start Entries

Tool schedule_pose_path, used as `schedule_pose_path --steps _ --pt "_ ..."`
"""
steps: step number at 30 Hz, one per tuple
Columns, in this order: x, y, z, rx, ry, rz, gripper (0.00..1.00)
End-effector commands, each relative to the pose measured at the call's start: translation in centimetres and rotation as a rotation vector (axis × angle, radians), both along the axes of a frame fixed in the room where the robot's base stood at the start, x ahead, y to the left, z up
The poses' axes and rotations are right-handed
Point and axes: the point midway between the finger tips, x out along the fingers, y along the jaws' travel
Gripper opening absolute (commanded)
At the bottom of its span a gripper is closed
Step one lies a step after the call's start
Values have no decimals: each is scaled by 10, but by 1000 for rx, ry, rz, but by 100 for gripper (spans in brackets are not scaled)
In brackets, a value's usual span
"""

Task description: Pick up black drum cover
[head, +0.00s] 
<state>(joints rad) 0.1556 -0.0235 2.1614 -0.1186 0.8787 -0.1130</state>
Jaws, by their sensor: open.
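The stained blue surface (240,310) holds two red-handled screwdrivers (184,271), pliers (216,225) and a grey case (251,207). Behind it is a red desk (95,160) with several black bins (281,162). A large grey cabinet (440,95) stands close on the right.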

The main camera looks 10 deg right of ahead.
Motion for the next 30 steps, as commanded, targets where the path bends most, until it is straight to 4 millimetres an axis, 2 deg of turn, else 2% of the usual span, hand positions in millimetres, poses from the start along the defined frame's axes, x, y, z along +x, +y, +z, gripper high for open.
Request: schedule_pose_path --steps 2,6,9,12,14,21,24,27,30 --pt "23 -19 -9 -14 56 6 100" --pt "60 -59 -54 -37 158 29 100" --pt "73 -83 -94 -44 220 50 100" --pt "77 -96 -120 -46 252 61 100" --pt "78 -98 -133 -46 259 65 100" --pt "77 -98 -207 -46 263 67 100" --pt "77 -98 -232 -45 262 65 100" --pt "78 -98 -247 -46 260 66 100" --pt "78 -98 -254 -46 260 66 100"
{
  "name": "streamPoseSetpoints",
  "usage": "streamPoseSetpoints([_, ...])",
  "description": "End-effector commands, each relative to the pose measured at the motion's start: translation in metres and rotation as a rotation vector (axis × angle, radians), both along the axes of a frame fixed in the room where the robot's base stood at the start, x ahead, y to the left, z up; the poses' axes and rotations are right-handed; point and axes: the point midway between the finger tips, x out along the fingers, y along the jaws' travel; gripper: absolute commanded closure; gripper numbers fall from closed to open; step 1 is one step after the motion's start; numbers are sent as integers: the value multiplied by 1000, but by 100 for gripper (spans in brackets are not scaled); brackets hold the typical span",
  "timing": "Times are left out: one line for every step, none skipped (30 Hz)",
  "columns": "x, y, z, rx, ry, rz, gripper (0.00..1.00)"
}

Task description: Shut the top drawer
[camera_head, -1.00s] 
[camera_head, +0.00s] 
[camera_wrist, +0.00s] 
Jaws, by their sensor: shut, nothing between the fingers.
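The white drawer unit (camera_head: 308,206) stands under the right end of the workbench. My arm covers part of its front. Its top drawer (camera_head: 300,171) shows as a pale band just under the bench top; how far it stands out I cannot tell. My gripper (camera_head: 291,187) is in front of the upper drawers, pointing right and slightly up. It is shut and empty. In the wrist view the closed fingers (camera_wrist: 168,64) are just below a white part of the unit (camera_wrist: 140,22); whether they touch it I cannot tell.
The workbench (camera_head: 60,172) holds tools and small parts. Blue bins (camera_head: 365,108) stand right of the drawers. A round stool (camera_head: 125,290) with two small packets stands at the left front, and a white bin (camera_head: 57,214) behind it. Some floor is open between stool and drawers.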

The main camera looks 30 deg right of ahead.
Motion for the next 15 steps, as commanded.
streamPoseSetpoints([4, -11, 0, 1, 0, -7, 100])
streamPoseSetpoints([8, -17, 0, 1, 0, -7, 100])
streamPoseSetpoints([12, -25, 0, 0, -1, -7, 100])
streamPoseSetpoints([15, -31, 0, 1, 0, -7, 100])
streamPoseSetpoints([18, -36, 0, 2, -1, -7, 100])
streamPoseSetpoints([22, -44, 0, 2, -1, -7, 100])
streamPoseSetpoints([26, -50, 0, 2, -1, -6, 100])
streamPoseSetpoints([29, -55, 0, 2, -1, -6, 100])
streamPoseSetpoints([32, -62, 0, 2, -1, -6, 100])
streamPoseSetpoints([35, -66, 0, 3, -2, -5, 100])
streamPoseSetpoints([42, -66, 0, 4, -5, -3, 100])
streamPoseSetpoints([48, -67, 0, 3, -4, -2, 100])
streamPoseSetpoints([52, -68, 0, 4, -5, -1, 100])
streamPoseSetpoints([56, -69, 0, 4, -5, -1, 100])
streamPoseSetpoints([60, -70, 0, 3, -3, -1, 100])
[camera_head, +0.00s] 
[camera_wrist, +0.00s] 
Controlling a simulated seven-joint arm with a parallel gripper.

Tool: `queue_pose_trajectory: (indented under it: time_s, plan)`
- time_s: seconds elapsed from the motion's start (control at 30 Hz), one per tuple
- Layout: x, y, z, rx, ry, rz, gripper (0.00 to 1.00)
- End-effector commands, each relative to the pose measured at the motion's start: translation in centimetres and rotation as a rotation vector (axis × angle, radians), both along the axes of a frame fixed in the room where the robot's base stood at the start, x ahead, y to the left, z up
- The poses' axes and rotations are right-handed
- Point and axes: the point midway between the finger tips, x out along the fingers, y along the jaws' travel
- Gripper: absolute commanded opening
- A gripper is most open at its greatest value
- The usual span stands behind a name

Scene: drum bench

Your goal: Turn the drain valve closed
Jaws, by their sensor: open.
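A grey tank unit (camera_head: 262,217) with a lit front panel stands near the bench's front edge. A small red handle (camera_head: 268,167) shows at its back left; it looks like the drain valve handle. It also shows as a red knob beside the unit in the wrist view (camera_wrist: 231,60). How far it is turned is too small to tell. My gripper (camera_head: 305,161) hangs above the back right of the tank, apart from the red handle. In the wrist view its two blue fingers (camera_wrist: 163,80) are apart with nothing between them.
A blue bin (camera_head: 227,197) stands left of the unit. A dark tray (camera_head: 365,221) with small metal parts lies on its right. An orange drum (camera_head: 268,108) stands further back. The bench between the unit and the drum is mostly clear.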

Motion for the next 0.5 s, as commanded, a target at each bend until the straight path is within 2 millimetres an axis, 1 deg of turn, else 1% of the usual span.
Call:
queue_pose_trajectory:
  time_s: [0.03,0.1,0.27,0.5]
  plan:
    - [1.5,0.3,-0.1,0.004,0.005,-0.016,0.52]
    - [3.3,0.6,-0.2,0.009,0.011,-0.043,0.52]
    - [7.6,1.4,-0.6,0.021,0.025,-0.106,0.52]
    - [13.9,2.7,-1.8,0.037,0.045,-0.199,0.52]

end Entries

- Short task:
Select every line in the material above where the string "description" occurs, and copy it.

- Written solution:
Task description: Pick up black drum cover
  "description": "End-effector commands, each relative to the pose measured at the motion's start: translation in metres and rotation as a rotation vector (axis × angle, radians), both along the axes of a frame fixed in the room where the robot's base stood at the start, x ahead, y to the left, z up; the poses' axes and rotations are right-handed; point and axes: the point midway between the finger tips, x out along the fingers, y along the jaws' travel; gripper: absolute commanded closure; gripper numbers fall from closed to open; step 1 is one step after the motion's start; numbers are sent as integers: the value multiplied by 1000, but by 100 for gripper (spans in brackets are not scaled); brackets hold the typical span",
Task description: Shut the top drawer

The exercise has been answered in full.